Crytek's free-to-play first-person shooter, Warface, will reward its most talented players with the renown they deserve, but it won't neglect those who can never match their high level of skill, executive producer Joshua Howard told Polygon during a recent interview.
Speaking with us during PAX Prime 2013, Howard said that one of Crytek's core principles for the game is that skill is the "premium currency" and that no amount of real-world money can make up for that. Warface's in-game currency, crowns, are earned through ranking on leaderboards for players with the most kills, best time and so on.

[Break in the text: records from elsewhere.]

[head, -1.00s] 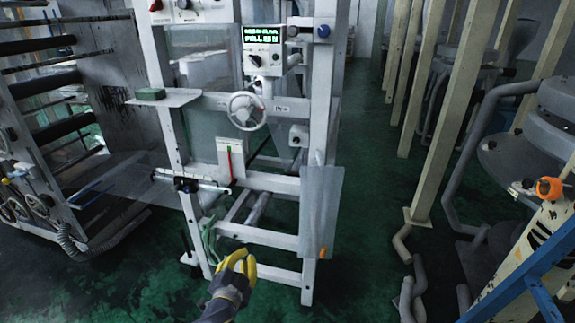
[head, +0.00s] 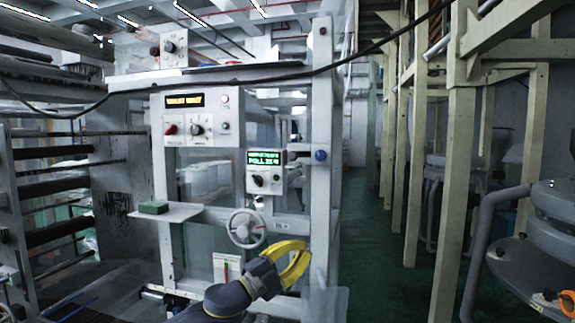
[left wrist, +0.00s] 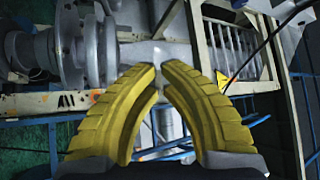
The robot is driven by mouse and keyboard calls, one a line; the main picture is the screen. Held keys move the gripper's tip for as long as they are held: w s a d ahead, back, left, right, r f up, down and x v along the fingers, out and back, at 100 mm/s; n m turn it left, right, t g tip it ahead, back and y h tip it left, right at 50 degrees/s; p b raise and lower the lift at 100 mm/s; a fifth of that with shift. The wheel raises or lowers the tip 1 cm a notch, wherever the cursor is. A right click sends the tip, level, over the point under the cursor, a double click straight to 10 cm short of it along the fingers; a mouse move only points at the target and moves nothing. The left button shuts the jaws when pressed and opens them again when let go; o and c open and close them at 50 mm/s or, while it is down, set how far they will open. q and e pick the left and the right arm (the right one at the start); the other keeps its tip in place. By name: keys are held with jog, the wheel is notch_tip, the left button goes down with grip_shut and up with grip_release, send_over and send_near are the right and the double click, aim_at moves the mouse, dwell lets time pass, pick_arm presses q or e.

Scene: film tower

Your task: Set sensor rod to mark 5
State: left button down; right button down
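A pale horizontal bar (head: 165,292) with dark parts crosses the lower left of the machine frame in the head view. It may be the sensor rod; my left arm and the picture's bottom edge hide much of it, and no mark numbers can be read. My left gripper (head: 304,265), with yellow fingers, is raised before the frame, right of and below the handwheel (head: 246,228). In the left wrist view the gripper (left wrist: 161,68) shows a small gap between its fingertips, with nothing held. My right gripper is not in view.
A control panel (head: 198,118) and a small green-lit display box (head: 264,172) are on the frame. A shelf (head: 180,213) carries a green block (head: 153,207). A dark cable crosses overhead. Pale posts (head: 449,180) stand right of a clear green aisle (head: 375,230).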

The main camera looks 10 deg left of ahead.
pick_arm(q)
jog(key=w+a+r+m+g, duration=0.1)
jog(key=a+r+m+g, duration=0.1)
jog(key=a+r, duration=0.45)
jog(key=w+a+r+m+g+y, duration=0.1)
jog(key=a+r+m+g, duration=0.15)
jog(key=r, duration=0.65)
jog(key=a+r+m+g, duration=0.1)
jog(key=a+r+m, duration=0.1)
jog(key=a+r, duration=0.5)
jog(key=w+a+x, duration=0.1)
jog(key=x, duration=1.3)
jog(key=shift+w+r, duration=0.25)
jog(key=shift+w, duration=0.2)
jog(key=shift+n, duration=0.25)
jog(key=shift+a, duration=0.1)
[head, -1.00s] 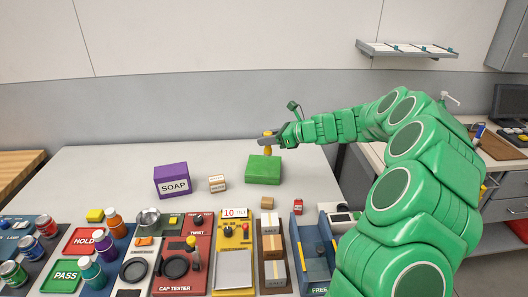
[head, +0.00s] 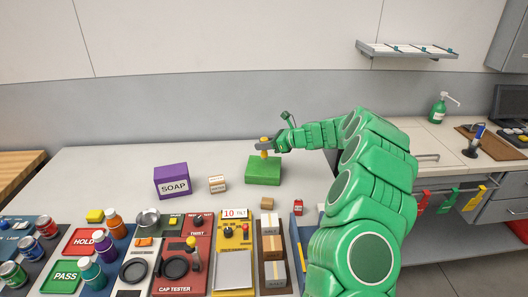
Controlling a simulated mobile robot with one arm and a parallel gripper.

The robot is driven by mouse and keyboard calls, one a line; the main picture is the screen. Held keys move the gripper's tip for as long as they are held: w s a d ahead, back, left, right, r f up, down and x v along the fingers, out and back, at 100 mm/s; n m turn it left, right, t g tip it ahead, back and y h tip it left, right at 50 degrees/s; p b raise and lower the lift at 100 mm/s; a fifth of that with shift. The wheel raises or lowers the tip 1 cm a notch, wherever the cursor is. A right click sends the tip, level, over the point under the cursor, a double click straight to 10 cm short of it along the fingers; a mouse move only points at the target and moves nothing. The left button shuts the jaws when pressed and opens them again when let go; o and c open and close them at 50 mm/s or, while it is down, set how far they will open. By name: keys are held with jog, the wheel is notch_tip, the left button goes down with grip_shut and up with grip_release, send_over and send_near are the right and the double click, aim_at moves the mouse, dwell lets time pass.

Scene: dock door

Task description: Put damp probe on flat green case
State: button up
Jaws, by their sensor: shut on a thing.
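The flat green case (head: 263,172) lies on the light table, right of the middle. My gripper (head: 265,146) is just above the case's back part and is shut on a small yellow thing, which I take to be the damp probe (head: 264,153). The probe hangs upright below the jaws, its lower end at the case's top. I cannot tell whether it touches the case. Its upper part is hidden by the jaws.
A purple soap box (head: 172,181) and a small white-and-brown box (head: 217,184) stand left of the case. A small brown box (head: 267,203) and a red item (head: 298,207) lie in front. Test panels and bottles fill the table's front. The back of the table is clear.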

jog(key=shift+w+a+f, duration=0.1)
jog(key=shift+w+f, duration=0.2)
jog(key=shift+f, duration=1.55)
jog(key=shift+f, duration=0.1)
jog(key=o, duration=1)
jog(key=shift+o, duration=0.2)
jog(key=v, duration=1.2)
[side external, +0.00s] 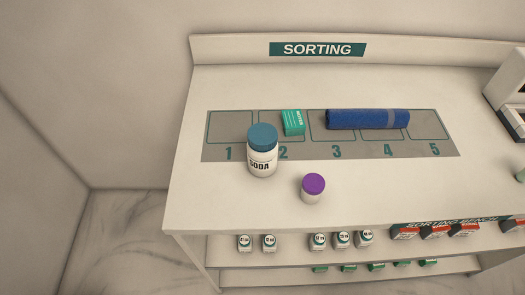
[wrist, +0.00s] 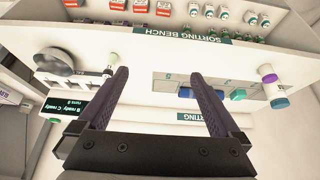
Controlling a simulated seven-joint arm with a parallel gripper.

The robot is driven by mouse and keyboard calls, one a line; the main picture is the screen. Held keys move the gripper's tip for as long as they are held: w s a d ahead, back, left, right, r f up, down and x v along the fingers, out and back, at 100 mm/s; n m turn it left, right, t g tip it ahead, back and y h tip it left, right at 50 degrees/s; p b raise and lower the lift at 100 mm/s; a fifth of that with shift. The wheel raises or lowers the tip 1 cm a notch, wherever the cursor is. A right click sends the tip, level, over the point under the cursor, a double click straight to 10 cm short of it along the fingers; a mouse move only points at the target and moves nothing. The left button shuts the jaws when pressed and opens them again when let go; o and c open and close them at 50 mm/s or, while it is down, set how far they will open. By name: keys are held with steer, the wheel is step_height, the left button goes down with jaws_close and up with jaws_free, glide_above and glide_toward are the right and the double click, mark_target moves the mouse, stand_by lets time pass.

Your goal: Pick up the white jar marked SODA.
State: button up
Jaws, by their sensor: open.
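The white jar marked SODA (side external: 262,162) has a blue-teal lid and stands upright on the bench, at the front edge of the numbered mat between squares 1 and 2. In the wrist view the same jar (wrist: 274,91) shows small at the far right, its lid lower in the picture. My gripper (wrist: 160,73) is open, with nothing between its two dark fingers. It is well apart from the jar, which lies to the right of the right finger. My gripper does not show in the side external view.
A smaller purple-lidded jar (side external: 313,188) stands right of and in front of the SODA jar. A green box (side external: 293,122) and a blue roll (side external: 368,119) lie on the mat (side external: 222,151). Shelves below hold small jars (side external: 318,241). The bench's front left is clear.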

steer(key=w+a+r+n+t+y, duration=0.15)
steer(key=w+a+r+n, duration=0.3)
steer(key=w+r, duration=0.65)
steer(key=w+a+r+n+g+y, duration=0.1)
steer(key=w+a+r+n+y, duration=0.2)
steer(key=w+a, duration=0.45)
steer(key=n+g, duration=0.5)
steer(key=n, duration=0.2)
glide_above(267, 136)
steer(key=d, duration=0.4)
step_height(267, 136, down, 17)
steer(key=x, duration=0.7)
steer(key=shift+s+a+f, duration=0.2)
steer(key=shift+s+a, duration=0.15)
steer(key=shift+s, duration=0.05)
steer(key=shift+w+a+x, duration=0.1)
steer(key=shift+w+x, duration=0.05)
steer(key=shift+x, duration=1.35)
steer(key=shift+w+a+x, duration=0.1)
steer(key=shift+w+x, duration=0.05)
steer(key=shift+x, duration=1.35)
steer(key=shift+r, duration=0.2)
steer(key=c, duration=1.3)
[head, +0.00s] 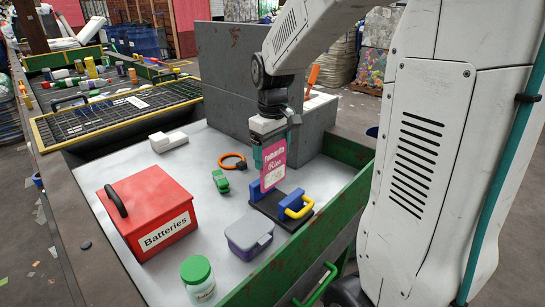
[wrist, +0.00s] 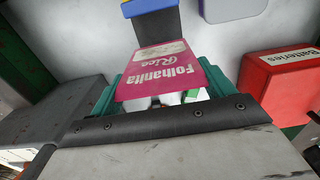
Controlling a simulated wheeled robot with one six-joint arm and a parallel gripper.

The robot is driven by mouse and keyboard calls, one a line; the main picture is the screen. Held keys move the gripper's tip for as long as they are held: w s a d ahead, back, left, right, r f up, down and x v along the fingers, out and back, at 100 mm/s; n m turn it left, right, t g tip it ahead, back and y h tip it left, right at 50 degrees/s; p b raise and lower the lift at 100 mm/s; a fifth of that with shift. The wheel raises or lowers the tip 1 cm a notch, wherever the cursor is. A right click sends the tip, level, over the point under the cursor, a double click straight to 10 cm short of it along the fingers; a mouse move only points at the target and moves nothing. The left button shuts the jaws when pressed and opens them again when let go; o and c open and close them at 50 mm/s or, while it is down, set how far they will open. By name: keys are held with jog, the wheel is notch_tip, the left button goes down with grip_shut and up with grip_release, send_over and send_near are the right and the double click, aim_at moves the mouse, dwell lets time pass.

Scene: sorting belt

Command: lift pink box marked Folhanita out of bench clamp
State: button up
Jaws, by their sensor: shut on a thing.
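The pink box marked Folhanita (head: 273,168) stands upright, with white lettering on its face. My gripper (head: 273,150) is shut on its upper part from above, with teal fingers at its two sides. The wrist view shows the box (wrist: 165,72) between both fingers. The bench clamp (head: 264,199) has blue jaws, a dark base and a yellow handle. The box's lower edge is at the level of the blue jaws; I cannot tell whether it is still between them. In the wrist view a blue part of the clamp (wrist: 148,8) shows beyond the box.
A red Batteries box (head: 152,212) stands left on the grey tray. A purple-grey container (head: 249,238) and a green-lidded jar (head: 198,281) are in front. A green clip (head: 220,182) and an orange ring (head: 233,161) lie left of the clamp. A grey wall (head: 318,128) stands close behind.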

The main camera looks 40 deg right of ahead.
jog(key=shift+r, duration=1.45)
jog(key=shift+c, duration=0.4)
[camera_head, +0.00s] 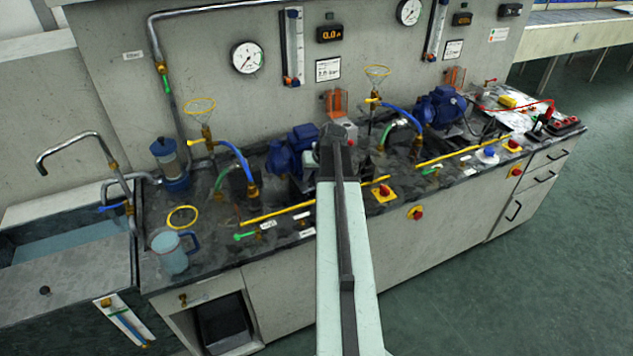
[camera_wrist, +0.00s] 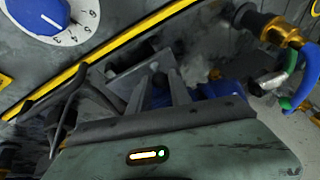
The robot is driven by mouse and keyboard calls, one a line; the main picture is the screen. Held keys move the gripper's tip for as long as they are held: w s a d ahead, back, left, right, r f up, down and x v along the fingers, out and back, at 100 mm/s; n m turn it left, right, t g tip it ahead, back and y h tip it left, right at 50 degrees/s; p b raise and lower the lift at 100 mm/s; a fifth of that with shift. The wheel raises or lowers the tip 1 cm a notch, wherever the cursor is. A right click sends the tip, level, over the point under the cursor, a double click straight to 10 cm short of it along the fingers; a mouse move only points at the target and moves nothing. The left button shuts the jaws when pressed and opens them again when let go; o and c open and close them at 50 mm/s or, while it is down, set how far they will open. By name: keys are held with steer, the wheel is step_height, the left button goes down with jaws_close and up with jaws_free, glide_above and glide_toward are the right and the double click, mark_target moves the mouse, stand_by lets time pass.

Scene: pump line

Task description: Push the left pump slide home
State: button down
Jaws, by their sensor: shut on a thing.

"The best weapons in the game are only available to the most skilled players independent of cost," Howard said. "It's one thing to be in the game and get killed by the guy who spent $1,000, but to be in Warface with that cool weapon that you know he earned because he was on top of the leaderboards for three weeks straight, you've just go to admit he's better than you. Fair is important to us, and that's how we manifest it — don't put anything in the game that you can't get to by playing."
Skill may be the "premium currency" players strive for, but less talented players will still be able to progress through the game at their own pace. Crowns can also be earned through tasks independent of leaderboards for achievements in speed or number, headshots and more. Working through co-op missions will also have currency benefits. Howard said that Crytek hopes to reward players for more than just skill.
"The player who wants to come back day after day is going to enjoy Warface even if their skill never substantially gets better," Howard said. "There is a kind of player where high skill is exactly what they want, and Warface does a good job with that and will match high skill players with other high skill players so they'll continue to get that experience, but ultimately for us it's about delivering a great game. That means for a lot of even unskilled players."
According to Howard, the game's variety in missions will keep players interested and coming back, no matter what their proficiency level is. Those that stick around and learn the game's system have the potential to do well, even if they never truly master it.
"You don't have to have a tremendous amount of skill, but if you're willing to think it through and realize that attachment with that attachment is very effective, then you get the benefit of that," Howard said. "Skill is important, but provide enough other avenues that even a somewhat clumsy player like myself can still come back and enjoy it."